Peter Schiff on Trump's Meme Coins: Legalized Bribes or a Failed Investment?
Renowned economist and long-time cryptocurrency critic Peter Schiff has made a resonant statement, calling memecoins associated with Donald Trump's family nothing less than "legal bribes." In his view, buying tokens like TRUMP and MELANIA is not so much an investment as a way to buy access to the U.S. President.
Schiff's statement came amid the publication of a financial report, according to which Trump's income from cryptocurrency projects in 2025 exceeded $1 billion. However, despite the impressive figures in the report, the market performance of the tokens themselves looks dismal. TRUMP is trading near its June historical low, while MELANIA has lost virtually all its value since launch.
Numbers That Speak for Themselves
According to data from aggregators, TRUMP is currently worth about $1.71 — nearly 98% below its January 2025 all-time high of $73.43. MELANIA, in turn, is valued at $0.078, which is more than 99% below its peak of $13.05. Such a rapid decline has led to colossal losses for holders. Analytics show that approximately 67% of TRUMP token holders are in the red. The situation in the broader market of Trump family projects is also bleak: about 85% of investors who bought WLFI tokens from World Liberty Financial on the secondary market are also incurring losses.
Schiff emphasizes that the motivation of large buyers of these tokens is far from traditional investment logic. He recalls closed events at the White House, which were only accessible to the largest TRUMP holders.
"He actually held meetings at the White House that only the largest holders of his cryptocurrencies could attend. Essentially, it's a way to bribe the president. You don't need to transfer money directly — just buy the token. Because who else would buy it? As an investment, it's a failed idea," Schiff noted.
Financial reports confirm that CIC Digital, a company affiliated with the Trump family, earned about $636 million in royalties from memecoins last year. Another $515 million came from the sale of World Liberty Financial tokens. Thus, all profits are concentrated among the issuers, while retail investors incur losses. This situation has already attracted the attention of lawmakers: Senator Elizabeth Warren and Congressman Jake Auchincloss previously noted that such tokens allow foreign buyers to "secure the administration's support."

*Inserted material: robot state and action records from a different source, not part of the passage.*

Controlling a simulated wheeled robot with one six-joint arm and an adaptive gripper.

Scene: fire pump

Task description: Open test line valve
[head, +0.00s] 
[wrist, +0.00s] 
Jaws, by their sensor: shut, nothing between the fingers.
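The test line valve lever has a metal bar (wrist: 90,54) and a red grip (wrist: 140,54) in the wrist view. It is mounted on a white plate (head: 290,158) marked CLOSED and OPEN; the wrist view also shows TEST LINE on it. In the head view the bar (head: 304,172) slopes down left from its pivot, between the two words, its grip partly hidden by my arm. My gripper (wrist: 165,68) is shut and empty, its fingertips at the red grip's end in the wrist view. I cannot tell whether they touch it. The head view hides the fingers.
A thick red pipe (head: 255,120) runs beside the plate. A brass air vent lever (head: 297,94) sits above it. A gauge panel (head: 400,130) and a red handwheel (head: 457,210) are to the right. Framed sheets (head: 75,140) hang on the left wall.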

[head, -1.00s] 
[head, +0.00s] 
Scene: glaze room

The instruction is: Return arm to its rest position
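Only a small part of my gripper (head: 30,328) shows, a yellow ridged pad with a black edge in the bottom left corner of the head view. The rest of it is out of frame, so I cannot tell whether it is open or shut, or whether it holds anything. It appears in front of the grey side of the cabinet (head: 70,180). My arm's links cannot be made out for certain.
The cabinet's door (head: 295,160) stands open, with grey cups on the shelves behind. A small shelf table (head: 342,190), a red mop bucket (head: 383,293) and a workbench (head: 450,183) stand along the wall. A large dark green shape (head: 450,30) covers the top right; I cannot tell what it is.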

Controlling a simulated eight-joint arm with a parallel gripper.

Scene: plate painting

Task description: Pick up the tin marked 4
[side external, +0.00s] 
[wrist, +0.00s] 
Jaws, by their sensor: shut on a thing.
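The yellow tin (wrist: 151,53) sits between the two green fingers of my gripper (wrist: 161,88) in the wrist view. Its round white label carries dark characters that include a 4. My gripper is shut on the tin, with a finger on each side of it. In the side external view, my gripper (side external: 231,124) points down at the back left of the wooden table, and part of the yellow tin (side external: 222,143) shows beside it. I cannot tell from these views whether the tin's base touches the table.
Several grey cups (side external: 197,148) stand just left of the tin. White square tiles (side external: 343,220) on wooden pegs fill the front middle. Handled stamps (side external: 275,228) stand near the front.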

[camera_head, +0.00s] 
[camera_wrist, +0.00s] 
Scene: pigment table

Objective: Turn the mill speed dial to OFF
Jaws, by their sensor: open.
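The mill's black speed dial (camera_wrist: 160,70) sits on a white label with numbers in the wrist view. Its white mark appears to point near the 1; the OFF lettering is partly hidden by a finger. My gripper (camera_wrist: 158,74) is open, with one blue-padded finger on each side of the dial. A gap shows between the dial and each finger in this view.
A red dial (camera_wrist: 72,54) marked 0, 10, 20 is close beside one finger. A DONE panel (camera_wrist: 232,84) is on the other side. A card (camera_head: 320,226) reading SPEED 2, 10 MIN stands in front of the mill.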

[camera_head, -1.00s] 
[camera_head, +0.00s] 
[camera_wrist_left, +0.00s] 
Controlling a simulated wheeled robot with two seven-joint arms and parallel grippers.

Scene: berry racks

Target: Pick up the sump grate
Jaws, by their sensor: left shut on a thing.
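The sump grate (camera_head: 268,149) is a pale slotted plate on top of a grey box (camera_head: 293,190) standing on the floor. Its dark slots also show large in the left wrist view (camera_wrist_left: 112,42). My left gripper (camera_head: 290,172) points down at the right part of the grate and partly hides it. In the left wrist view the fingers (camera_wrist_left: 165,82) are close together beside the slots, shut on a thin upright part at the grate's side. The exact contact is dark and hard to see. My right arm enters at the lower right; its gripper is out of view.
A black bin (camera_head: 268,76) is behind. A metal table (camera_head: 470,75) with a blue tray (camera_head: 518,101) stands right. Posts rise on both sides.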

Expert Opinion: Schiff's statements, though provocative, raise an extremely important question about the nature of "political memecoins." We see a classic "pump and dump" model, where insiders and the project team reap superprofits, while retail investors are left with devalued assets. Blockchain transparency here works against holders: everyone sees that funds are concentrated among a narrow circle of people. While regulators are only discussing this issue, the market is voting with its dollars — and that vote is clearly not in favor of the Trump family tokens.